For each line of the data below that holds "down", copy the line.

Raw data:
>> BEGIN

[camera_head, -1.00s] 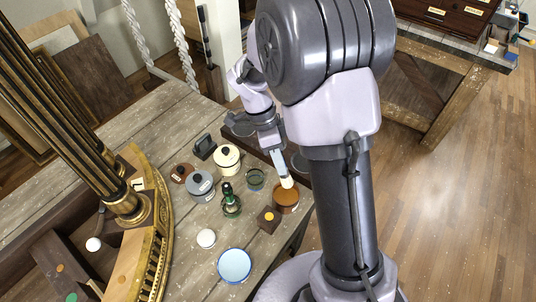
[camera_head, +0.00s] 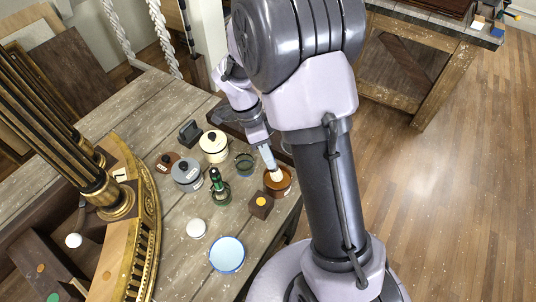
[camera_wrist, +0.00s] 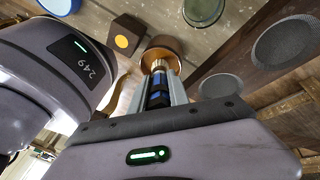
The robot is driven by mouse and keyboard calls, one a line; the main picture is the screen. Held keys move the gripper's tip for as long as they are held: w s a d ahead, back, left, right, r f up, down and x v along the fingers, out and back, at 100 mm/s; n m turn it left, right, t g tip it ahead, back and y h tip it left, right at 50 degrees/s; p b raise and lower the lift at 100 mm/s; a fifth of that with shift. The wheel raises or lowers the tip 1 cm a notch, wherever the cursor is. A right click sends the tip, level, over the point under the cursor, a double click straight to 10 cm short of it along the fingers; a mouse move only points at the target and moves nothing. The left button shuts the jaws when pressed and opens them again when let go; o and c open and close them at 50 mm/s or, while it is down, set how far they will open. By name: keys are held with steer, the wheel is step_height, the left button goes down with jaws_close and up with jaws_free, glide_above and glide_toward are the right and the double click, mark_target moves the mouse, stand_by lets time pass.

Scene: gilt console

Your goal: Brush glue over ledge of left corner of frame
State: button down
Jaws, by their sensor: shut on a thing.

>> END

The output:
The robot is driven by mouse and keyboard calls, one a line; the main picture is the screen. Held keys move the gripper's tip for as long as they are held: w s a d ahead, back, left, right, r f up, down and x v along the fingers, out and back, at 100 mm/s; n m turn it left, right, t g tip it ahead, back and y h tip it left, right at 50 degrees/s; p b raise and lower the lift at 100 mm/s; a fifth of that with shift. The wheel raises or lowers the tip 1 cm a notch, wherever the cursor is. A right click sends the tip, level, over the point under the cursor, a double click straight to 10 cm short of it along the fingers; a mouse move only points at the target and moves nothing. The left button shuts the jaws when pressed and opens them again when let go; o and c open and close them at 50 mm/s or, while it is down, set how far they will open. By name: keys are held with steer, the wheel is step_height, the left button goes down with jaws_close and up with jaws_free, glide_above and glide_toward are the right and the double click, mark_target moves the mouse, stand_by lets time pass.
State: button down

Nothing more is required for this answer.